--- begin GIVEN MATERIAL ---

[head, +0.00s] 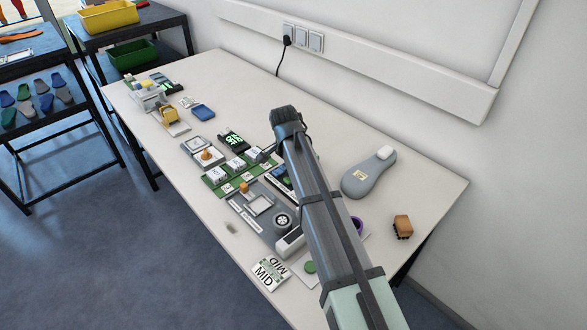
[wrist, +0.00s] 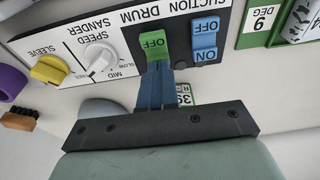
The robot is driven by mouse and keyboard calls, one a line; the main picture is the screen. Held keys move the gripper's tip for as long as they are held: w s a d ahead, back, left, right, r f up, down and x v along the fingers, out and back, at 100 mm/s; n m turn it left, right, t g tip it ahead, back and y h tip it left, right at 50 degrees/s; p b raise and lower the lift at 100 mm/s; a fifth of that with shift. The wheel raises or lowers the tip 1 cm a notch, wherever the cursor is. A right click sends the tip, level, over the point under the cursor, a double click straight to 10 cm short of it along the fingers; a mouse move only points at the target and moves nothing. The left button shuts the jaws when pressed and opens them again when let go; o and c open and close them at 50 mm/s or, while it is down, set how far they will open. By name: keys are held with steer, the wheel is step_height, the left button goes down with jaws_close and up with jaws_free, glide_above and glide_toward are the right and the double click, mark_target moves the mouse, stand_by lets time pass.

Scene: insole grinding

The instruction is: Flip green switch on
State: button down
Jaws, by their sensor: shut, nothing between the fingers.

--- end GIVEN MATERIAL ---

▶ YOUR INSTRUCTIONS
Transcribe all of the material exactly, leaving out whatever pictures it contains.

▶ SOLUTION FOR THIS PROBLEM
[head, +0.00s] 
[wrist, +0.00s] 
The robot is driven by mouse and keyboard calls, one a line; the main picture is the screen. Held keys move the gripper's tip for as long as they are held: w s a d ahead, back, left, right, r f up, down and x v along the fingers, out and back, at 100 mm/s; n m turn it left, right, t g tip it ahead, back and y h tip it left, right at 50 degrees/s; p b raise and lower the lift at 100 mm/s; a fifth of that with shift. The wheel raises or lowers the tip 1 cm a notch, wherever the cursor is. A right click sends the tip, level, over the point under the cursor, a double click straight to 10 cm short of it along the fingers; a mouse move only points at the target and moves nothing. The left button shuts the jaws when pressed and opens them again when let go; o and c open and close them at 50 mm/s or, while it is down, set how far they will open. By name: keys are held with steer, the wheel is step_height, the left button goes down with jaws_close and up with jaws_free, glide_above and glide_toward are the right and the double click, mark_target moves the mouse, stand_by lets time pass.

Scene: insole grinding

The instruction is: Flip green switch on
State: button down
Jaws, by their sensor: shut, nothing between the fingers.

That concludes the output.